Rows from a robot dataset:

- - - -

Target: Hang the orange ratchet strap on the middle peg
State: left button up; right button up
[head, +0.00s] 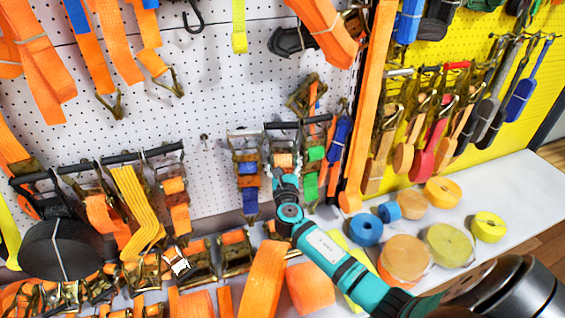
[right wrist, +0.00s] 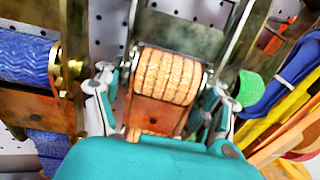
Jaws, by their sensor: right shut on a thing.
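In the head view the orange ratchet strap (head: 284,160) is a small metal ratchet with a light-orange webbing roll, in front of the white pegboard. My right gripper (head: 286,183) reaches it from below and is shut on it. In the right wrist view the ribbed orange roll (right wrist: 166,76) sits between the two fingers of the right gripper (right wrist: 162,92), with its metal frame around it. A short bare peg (head: 204,137) shows on the pegboard left of the strap. I cannot tell which peg is the middle one. My left gripper is not in view.
A blue-strap ratchet (head: 248,181) hangs close on the left and a green strap (head: 313,172) close on the right. A black rack with ratchets (head: 105,160) is farther left. Strap rolls (head: 405,257) lie on the white shelf below right. Pegboard left of the blue ratchet is fairly clear.

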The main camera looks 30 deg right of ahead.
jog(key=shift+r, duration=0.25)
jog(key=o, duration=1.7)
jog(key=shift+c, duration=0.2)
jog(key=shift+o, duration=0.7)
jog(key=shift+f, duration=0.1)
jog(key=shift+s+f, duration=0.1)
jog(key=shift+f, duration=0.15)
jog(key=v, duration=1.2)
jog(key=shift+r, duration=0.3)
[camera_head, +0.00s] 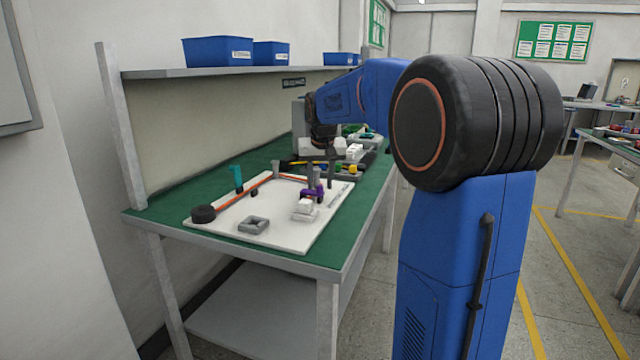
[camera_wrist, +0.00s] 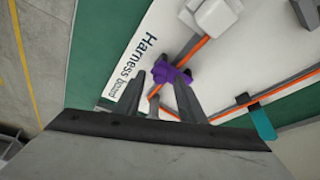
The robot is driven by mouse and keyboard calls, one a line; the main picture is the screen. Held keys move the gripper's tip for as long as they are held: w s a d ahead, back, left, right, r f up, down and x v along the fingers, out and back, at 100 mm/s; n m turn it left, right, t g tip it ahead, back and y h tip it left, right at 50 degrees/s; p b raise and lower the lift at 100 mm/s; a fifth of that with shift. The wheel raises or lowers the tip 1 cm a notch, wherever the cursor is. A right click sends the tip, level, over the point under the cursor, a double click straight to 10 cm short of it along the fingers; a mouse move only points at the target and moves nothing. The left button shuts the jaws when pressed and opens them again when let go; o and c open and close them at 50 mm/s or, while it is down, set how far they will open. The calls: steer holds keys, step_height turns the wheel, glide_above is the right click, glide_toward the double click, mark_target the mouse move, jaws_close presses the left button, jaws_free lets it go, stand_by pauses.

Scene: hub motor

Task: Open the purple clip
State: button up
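The purple clip (camera_head: 312,193) stands on the white harness board (camera_head: 285,238), near its right edge. In the wrist view the purple clip (camera_wrist: 171,74) sits at the fingertips, close to the orange cable. My gripper (camera_head: 321,172) points down at the clip from above. In the wrist view my gripper (camera_wrist: 160,80) has its two fingers apart, one on each side of the clip's middle. The right fingertip overlaps the clip in the picture; I cannot tell whether either finger touches it. The clip's lower part is partly hidden.
The orange cable (camera_head: 259,184) runs across the board. A teal clip (camera_head: 237,175) stands at the board's far left edge. Blue bins (camera_head: 218,51) stand on the shelf above.

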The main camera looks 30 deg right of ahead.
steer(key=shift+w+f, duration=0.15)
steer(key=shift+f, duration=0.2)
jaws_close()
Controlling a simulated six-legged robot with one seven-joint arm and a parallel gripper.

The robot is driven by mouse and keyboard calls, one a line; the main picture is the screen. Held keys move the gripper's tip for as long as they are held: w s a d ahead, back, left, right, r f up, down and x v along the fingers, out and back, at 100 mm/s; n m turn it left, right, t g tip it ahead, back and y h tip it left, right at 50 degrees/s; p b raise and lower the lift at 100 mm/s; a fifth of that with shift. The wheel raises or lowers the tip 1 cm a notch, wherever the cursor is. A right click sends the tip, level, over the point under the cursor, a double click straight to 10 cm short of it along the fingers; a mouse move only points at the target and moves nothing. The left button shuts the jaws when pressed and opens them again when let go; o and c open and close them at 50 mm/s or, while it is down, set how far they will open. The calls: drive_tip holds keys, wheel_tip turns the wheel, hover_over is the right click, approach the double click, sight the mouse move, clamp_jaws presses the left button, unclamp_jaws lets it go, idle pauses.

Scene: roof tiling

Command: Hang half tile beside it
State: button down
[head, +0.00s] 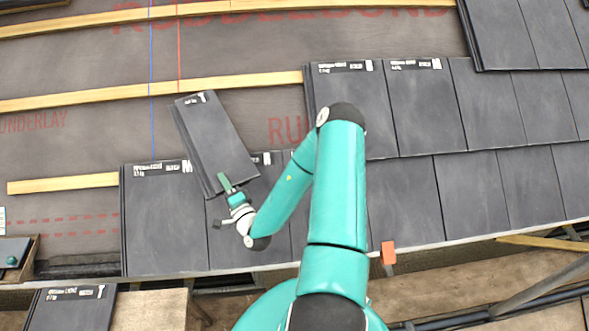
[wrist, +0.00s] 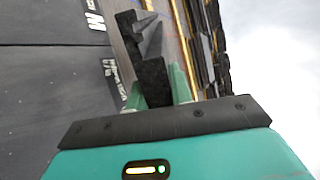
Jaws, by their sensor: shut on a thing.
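A narrow dark grey half tile (head: 213,140) is held by its lower end in my gripper (head: 229,186). It is tilted, with its top leaning to the left, over the bare underlay left of the upper course. Its lower end overlaps the lower course in the picture; I cannot tell whether it touches. The upper course's leftmost laid tile (head: 343,95) is to its right, with a gap of underlay between. In the wrist view the half tile (wrist: 152,80) shows edge-on between the green fingers of my gripper (wrist: 158,92).
The lower course's leftmost tile (head: 165,220) lies below and left. Wooden battens (head: 230,87) cross the brown underlay (head: 60,135). A blue line and a red line run down it. A loose tile (head: 70,307) lies at the bottom left, below the eave. An orange block (head: 388,252) is at the eave.

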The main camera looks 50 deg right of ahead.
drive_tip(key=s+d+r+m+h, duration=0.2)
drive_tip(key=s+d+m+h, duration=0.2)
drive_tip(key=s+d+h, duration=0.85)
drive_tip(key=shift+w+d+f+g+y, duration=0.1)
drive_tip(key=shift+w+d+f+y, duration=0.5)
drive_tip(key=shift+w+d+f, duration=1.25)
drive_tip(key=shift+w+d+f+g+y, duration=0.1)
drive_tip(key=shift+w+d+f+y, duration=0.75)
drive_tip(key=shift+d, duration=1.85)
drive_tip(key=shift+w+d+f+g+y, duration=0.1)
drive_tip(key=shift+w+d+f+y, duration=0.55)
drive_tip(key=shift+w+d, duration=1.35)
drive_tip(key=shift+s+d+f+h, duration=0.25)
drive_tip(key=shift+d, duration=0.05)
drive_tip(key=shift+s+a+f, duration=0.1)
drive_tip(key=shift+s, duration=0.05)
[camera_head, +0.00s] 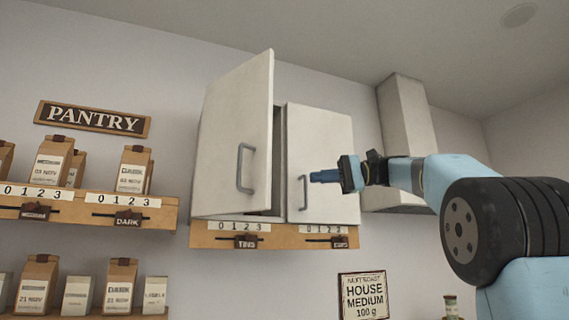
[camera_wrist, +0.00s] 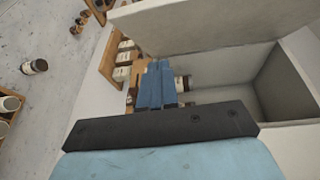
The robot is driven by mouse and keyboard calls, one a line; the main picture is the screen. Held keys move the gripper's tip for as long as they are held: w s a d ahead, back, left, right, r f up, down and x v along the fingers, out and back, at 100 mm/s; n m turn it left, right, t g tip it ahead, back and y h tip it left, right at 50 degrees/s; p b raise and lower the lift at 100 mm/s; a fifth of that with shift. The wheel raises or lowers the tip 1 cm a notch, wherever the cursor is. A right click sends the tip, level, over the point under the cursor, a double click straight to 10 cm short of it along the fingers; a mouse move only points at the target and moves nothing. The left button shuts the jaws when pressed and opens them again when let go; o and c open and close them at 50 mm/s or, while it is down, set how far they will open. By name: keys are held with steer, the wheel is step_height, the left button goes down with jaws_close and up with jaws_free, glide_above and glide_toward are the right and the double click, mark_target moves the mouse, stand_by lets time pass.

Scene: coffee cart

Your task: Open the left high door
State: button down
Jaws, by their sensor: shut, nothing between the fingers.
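The left high door (camera_head: 236,140) of the white wall cabinet is partly open, swung out from its left side, with a dark gap beside its free edge. Its grey bar handle (camera_head: 243,168) is free of my gripper. My gripper (camera_head: 312,177) is shut and empty, in front of the right door near that door's handle (camera_head: 303,192). In the wrist view its blue fingers (camera_wrist: 160,68) are together, with a pale door panel (camera_wrist: 190,25) above them and the open cabinet interior (camera_wrist: 228,75) to their right.
The right door (camera_head: 325,150) looks closed. A wooden strip with number scales (camera_head: 275,236) runs under the cabinet. Shelves with coffee bags (camera_head: 130,170) stand to the left, and a pale hood (camera_head: 405,110) to the right. A jar (camera_wrist: 183,83) shows beside my fingers.

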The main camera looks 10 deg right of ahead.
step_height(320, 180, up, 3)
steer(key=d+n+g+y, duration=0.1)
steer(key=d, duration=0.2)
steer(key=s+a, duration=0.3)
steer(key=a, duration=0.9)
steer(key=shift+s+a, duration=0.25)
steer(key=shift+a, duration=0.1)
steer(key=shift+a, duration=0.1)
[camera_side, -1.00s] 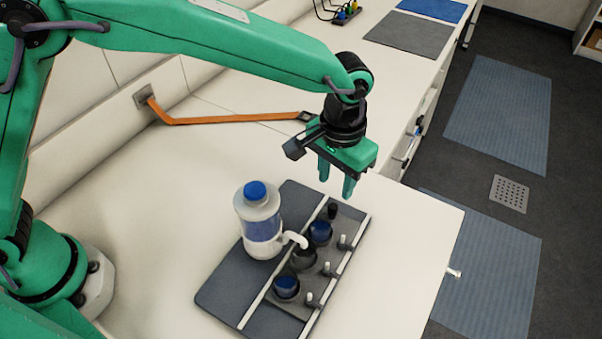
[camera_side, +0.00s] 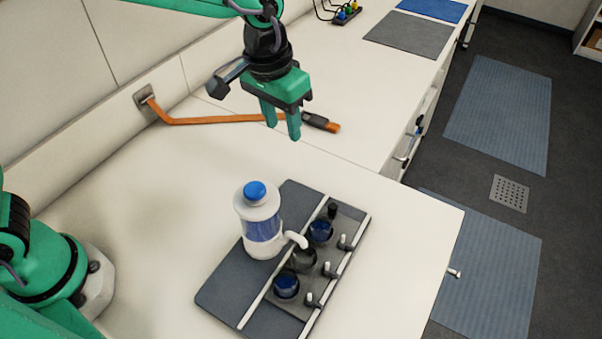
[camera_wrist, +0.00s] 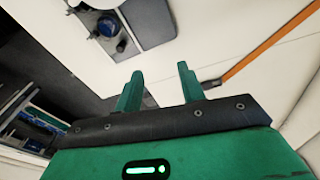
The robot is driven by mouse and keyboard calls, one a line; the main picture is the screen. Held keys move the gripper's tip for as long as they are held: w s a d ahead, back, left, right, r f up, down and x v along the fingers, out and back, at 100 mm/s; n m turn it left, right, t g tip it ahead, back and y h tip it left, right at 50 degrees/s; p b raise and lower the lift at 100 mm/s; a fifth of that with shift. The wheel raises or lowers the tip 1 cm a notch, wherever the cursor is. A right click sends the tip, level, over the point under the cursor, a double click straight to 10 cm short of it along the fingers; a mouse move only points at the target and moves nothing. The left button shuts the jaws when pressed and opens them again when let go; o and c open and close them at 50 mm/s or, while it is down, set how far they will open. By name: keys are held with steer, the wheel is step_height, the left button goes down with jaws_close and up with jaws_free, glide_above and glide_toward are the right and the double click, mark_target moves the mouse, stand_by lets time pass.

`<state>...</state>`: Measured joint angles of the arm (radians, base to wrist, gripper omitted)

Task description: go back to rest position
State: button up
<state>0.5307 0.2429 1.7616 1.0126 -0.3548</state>
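My gripper (camera_side: 282,122) is green with two fingers pointing down. It hangs in the air above the back part of the white bench, behind and above the dark tray (camera_side: 222,295). In the wrist view its two fingers (camera_wrist: 158,88) stand apart with nothing between them. On the tray stands a clear bottle (camera_side: 260,225) with a blue cap and a white spout. Beside it are several dark round vessels, two with blue tops, such as the near one (camera_side: 286,286). The gripper touches none of these.
An orange strap (camera_side: 215,120) runs from a wall plate (camera_side: 144,97) along the bench, ending in a dark piece with an orange tip, behind the gripper. A grey mat (camera_side: 408,36) lies farther back. The bench's left middle is clear.

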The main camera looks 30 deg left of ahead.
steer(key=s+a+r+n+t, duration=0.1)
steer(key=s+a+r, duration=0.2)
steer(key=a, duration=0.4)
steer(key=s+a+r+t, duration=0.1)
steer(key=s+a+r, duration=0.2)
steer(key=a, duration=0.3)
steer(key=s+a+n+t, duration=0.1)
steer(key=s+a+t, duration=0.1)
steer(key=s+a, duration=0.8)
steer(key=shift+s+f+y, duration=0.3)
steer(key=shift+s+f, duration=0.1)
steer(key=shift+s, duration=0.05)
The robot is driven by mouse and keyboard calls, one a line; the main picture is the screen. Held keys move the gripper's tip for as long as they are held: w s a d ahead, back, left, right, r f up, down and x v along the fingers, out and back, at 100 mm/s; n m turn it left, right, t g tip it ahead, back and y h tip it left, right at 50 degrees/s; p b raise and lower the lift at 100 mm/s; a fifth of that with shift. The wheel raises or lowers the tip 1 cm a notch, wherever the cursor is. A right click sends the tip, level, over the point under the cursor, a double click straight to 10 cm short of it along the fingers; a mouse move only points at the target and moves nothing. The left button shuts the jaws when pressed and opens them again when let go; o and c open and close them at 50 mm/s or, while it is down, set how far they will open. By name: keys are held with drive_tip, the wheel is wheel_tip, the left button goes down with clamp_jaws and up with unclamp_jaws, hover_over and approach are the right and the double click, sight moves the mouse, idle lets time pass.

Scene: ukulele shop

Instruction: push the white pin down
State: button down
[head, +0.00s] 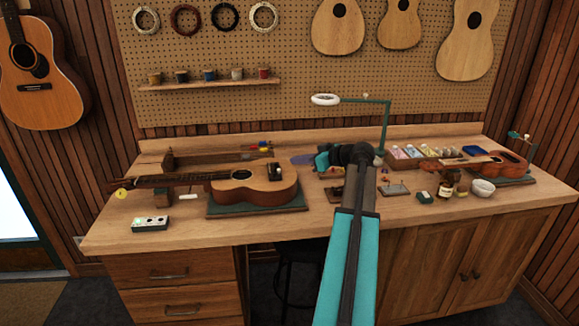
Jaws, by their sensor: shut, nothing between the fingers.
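An acoustic guitar (252,188) lies face up on a dark green mat (257,210) on the workbench, its neck to the left. A small dark block (273,172) shows near the right end of its body, with tiny light spots above it. I cannot make out a white pin for certain at this size. My gripper (322,160) is shut and empty, to the right of the guitar and apart from it in the picture. My own arm hides part of the bench behind it.
A neck rest (161,197) stands under the guitar's neck. A grey box (151,224) sits at the front left. A ukulele (502,164), a white bowl (483,188) and a bottle (446,188) are at right.

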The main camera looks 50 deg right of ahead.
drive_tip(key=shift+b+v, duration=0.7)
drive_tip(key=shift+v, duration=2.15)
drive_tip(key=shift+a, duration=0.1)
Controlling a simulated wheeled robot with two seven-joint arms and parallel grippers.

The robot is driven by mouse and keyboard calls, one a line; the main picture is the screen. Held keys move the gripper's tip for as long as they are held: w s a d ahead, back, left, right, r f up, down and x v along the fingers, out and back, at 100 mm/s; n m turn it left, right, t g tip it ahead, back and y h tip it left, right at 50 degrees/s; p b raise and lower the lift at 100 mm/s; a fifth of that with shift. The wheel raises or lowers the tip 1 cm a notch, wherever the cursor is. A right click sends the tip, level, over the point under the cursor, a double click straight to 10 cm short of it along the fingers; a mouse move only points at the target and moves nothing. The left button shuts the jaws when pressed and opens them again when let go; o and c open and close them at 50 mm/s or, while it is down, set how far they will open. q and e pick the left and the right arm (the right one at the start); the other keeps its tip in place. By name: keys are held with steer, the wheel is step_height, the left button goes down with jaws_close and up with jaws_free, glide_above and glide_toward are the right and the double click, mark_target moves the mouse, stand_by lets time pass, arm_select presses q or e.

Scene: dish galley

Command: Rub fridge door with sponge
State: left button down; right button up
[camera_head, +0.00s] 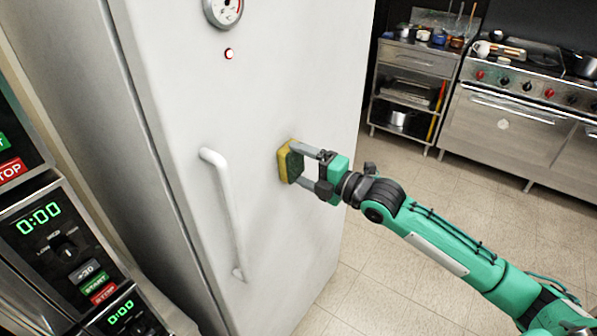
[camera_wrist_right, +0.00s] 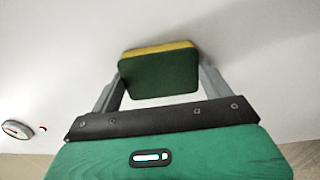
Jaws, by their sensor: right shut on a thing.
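The tall white fridge door (camera_head: 240,100) fills the middle of the head view, with a long white handle (camera_head: 226,205) on its left part. A yellow and green sponge (camera_head: 289,162) is at the door surface, right of the handle. My right gripper (camera_head: 308,167) is shut on the sponge, one finger on either side. In the right wrist view the sponge (camera_wrist_right: 160,73) has its green face towards the camera and its yellow side towards the white door (camera_wrist_right: 60,60). It appears to touch the door, though the contact is hidden. My left gripper is not in view.
A round gauge (camera_head: 223,12) and a red light (camera_head: 229,54) sit high on the door. Microwaves (camera_head: 60,240) stand at the left. A steel shelf unit (camera_head: 412,85) and a stove (camera_head: 520,125) stand at the back right. The tiled floor (camera_head: 400,270) between is clear.

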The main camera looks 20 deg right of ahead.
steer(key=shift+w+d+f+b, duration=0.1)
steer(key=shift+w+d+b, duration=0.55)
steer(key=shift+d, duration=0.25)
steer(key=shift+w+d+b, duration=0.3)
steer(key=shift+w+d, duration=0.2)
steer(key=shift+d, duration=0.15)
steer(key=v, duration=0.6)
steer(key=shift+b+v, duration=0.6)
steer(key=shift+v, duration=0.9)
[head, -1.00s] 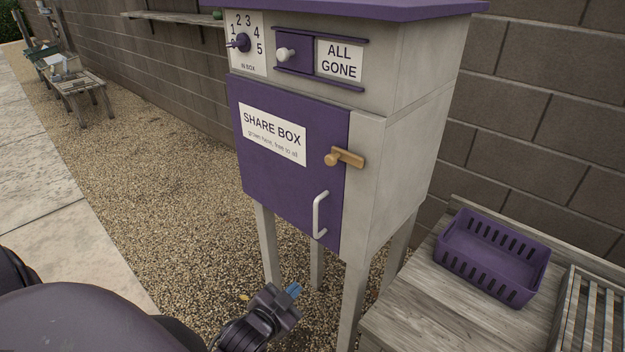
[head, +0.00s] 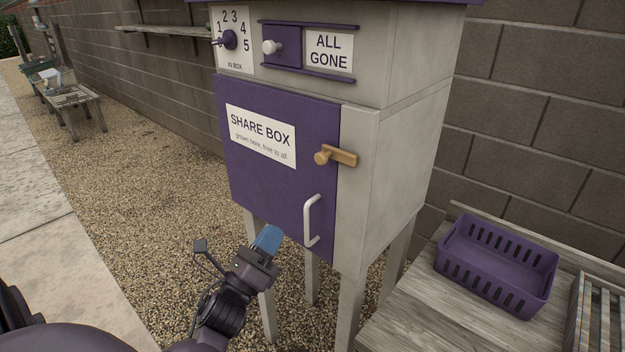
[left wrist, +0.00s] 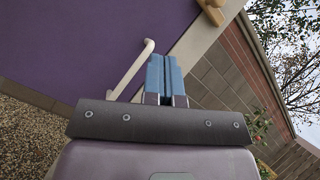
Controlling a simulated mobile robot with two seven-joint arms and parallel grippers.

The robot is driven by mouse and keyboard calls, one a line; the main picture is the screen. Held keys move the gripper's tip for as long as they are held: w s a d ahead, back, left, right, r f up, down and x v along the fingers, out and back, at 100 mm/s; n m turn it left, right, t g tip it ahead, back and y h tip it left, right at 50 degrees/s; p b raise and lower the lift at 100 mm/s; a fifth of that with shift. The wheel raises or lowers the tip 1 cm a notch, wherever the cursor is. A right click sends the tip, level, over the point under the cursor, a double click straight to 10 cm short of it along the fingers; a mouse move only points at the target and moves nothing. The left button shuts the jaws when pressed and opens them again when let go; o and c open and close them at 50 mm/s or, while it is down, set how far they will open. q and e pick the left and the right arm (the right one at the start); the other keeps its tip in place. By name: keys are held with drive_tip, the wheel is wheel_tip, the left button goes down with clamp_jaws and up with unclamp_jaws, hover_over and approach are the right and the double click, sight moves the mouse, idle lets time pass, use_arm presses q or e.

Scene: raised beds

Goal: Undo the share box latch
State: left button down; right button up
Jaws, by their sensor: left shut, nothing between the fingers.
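The share box door (head: 262,180) is a purple panel, closed, with a white label. The latch (head: 338,156) is a wooden bar with a round knob, lying across the door's right edge onto the grey frame. It shows partly at the top of the left wrist view (left wrist: 212,10). A white handle (head: 311,220) stands below it on the door and shows in the left wrist view (left wrist: 132,70). My left gripper (head: 267,238) has blue fingers, shut and empty, at the door's lower edge, left of the handle and below the latch. My right gripper is out of view.
Above the door are a number dial (head: 230,40) and a purple slide with white knob (head: 282,47) beside the ALL GONE sign. A wooden bench (head: 405,318) with a purple basket (head: 495,262) stands at the right. Gravel lies open to the left.

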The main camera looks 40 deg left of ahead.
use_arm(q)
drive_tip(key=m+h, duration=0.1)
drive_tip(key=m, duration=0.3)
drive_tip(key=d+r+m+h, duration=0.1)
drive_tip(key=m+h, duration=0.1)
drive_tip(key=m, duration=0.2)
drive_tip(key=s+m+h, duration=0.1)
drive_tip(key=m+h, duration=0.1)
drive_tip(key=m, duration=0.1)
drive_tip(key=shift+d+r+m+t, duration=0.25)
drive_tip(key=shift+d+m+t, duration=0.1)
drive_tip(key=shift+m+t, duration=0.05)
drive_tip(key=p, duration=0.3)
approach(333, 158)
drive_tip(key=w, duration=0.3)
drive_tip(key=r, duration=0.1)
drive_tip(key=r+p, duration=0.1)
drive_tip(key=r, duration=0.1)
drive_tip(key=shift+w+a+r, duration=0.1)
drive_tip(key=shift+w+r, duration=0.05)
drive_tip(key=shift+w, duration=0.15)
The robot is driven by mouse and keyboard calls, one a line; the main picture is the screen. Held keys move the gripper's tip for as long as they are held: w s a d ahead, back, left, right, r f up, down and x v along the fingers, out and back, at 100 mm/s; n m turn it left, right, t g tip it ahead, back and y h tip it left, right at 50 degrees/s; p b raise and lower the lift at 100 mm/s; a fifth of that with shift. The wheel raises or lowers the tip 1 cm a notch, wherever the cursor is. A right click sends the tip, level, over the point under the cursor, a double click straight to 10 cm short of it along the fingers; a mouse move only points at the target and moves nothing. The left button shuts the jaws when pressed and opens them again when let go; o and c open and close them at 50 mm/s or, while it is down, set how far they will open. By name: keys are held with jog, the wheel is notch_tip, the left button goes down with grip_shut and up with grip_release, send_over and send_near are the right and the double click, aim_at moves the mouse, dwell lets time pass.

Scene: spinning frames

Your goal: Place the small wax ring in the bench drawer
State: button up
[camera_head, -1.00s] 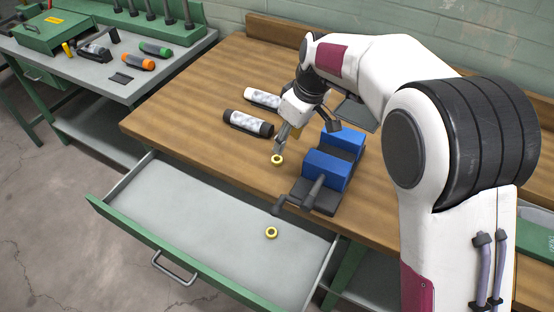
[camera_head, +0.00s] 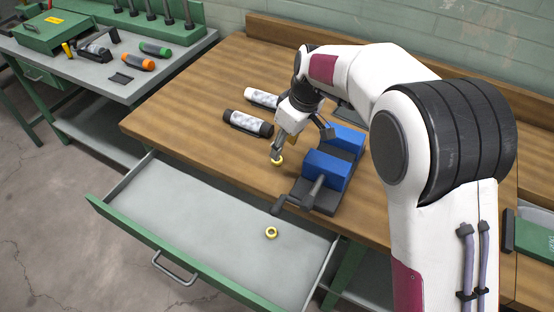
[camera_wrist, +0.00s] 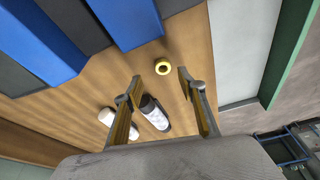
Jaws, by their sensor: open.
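One yellow wax ring (camera_head: 277,160) lies on the wooden bench top, left of the blue vise. It also shows in the wrist view (camera_wrist: 162,66), beyond and between my fingertips. Another yellow ring (camera_head: 271,233) lies in the open bench drawer (camera_head: 190,205). The two look alike in size, so I cannot tell which is the small one. My gripper (camera_head: 282,150) is just above the bench ring, partly covering it in the head view. In the wrist view my gripper (camera_wrist: 158,86) has its two fingers spread, with nothing held between them.
A blue vise (camera_head: 326,170) with a dark handle stands close right of the bench ring. The drawer floor is mostly clear. A grey side bench (camera_head: 110,70) holds tools at left.

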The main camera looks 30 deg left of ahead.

- - - -

* [Required task]:
Above are some records. Reproduce the lines from the one with "Command: Hang half tile beside it" down to the one with "[wrist, +0.00s]", keeping both, and leave every picture out.

* [Finished task]:
Command: Hang half tile beside it
State: button down
[head, +0.00s] 
[wrist, +0.00s] 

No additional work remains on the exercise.